The change of opinion on this subject is a remarkable illustration of the practical aptitude of the American mind. With hardly an effort, theories and prejudices, that had apparently rooted themselves in it so deeply as to become a part of it, are discarded, and new ideas, in keeping with a new condition of affairs, are conceived, and conformed to, almost by universal consent. It is recognised that whatever may be the advantage theoretically of gradual over immediate emancipation, the actual situation permits no option between the two. Gradual emancipation is, in truth, no longer a debatable matter, for there is nothing really left to graduate. Slavery now exists only in name. Its substance has been destroyed by the terrible attrition of the war. As was said by Hon. THOS. SWANN, of Maryland, the other day, in convention: "The relation of master and slave is totally changed. The slave has become the master -- that is to say, he dictates his own terms of labor, or he goes where he can enjoy his unrestrained freedom without interference." This is the case in all of the old Slaveholding States now within our army lines; and each rebel State will come into just that condition just as soon as it is occupied by our armies. When the military arm once has play, there is no such thing as a gradual severance of the bond between the master and slave. The rupture is instantaneous, and complete, and permanent. To undertake to renew the relation between master and slave for the sake of destroying it more scientifically would be only to prolong social confusion, and work unmixed evil to both races.

This universal disposition of the slave holding States -- those which never joined the rebellion, and those which have been reclaimed from the rebellion -- to adopt emancipation voluntarily, as their only true policy, and to make immediate and sweeping work of it, serves to show how little practical effect, after all, will attach to anything Congress does, or leaves undone, on this subject. Were the proposed amendment of the Constitution, prohibiting Slavery everywhere within the limits of the United States, to be referred by Congress to-morrow to the various States for their adoption, it could scarcely be consented to by three-fourths of the several States, as the Constitution requires, before the very name and semblance of Slavery would have disappeared, so that the Amendment would have no more practical application than if it related to the Hindoo castes, or to the feudal system of the Middle Ages.

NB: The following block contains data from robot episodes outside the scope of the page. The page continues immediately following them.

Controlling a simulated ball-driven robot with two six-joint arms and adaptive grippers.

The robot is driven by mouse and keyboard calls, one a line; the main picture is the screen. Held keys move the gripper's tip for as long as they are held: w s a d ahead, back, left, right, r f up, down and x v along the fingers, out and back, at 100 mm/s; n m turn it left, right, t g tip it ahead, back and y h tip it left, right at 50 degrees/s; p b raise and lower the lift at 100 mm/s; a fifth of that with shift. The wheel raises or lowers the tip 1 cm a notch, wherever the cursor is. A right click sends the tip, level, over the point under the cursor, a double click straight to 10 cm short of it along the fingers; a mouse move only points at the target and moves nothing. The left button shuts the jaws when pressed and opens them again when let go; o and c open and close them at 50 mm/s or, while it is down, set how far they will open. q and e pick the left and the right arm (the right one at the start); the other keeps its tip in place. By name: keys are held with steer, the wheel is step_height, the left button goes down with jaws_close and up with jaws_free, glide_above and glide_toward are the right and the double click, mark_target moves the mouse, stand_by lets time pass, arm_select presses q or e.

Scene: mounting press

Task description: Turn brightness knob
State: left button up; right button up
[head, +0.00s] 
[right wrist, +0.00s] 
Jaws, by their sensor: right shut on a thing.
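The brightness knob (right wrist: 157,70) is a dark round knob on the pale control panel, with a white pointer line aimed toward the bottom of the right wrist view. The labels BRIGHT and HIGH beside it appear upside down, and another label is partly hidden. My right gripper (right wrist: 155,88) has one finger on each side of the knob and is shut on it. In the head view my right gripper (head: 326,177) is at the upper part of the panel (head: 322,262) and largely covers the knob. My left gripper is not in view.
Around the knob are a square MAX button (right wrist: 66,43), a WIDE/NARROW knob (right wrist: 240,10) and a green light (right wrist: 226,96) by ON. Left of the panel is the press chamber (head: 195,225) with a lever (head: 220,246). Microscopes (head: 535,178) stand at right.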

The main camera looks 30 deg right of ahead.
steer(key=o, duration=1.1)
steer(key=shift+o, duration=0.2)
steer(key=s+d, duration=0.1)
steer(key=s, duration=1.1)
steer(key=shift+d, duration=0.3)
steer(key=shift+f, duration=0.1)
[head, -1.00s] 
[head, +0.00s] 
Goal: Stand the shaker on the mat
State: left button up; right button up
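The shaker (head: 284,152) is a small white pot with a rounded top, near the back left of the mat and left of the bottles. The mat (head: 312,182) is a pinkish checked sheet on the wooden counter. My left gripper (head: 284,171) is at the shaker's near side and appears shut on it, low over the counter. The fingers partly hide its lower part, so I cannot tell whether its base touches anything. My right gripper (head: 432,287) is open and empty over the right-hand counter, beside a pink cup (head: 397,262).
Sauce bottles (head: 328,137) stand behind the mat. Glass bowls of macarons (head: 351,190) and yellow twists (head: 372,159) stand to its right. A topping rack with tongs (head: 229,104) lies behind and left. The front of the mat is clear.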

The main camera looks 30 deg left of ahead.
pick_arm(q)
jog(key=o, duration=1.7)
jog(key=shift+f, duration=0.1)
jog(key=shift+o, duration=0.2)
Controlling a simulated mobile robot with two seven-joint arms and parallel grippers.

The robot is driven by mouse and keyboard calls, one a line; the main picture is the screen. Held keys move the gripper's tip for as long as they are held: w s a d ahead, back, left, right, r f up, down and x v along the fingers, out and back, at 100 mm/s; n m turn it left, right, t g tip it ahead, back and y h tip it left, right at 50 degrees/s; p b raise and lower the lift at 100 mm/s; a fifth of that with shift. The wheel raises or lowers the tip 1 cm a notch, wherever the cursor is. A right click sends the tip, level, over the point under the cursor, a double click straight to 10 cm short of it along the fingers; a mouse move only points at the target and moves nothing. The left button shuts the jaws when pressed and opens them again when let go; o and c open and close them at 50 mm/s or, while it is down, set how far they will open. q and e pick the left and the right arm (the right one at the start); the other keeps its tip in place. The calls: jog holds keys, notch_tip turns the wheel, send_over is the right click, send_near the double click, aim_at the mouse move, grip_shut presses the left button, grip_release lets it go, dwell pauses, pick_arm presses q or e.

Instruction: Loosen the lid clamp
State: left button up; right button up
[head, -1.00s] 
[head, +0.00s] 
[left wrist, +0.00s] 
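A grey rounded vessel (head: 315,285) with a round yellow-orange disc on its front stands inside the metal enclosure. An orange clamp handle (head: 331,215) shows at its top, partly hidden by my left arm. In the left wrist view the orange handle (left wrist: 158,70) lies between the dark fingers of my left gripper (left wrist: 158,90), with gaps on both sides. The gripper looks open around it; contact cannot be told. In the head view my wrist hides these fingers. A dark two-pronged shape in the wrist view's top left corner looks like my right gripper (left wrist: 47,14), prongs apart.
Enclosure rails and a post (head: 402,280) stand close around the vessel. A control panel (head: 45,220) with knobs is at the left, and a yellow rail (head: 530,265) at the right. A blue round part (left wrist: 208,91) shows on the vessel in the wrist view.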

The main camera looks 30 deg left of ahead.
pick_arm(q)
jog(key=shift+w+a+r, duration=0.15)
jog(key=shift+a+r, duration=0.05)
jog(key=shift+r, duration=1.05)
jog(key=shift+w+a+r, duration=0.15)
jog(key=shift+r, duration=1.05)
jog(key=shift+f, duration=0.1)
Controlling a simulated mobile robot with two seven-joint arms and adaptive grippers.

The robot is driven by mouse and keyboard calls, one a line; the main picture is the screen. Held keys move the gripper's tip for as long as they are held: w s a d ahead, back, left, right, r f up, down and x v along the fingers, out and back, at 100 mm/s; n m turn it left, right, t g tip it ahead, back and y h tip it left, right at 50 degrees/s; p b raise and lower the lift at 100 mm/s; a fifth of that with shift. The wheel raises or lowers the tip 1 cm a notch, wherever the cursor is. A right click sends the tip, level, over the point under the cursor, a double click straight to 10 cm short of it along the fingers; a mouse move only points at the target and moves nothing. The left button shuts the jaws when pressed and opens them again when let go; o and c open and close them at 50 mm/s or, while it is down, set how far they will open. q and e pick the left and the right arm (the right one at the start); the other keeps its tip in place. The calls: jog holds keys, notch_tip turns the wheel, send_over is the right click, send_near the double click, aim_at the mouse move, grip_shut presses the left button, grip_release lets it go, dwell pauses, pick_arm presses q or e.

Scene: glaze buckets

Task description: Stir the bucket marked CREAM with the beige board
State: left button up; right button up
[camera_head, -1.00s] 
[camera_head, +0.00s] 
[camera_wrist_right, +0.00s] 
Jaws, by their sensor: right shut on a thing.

It would take at least a year or eighteen months for all the twenty-seven States -- the requisite number -- to act through their Legislatures, many of which Legislatures only meet biennially. Before that time every reorganized rebel State will be living under a free State Constitution of its own adoption, as independent of the operations of any such amendment as Massachusetts or Michigan. If there be rebel States at that time still without a loyal free State organization, it will be only because they are stil unconquered, and no Constitutional amendment can facilitate conquest. That is military work exclusively; but work the very finishing of which finishes Slavery also.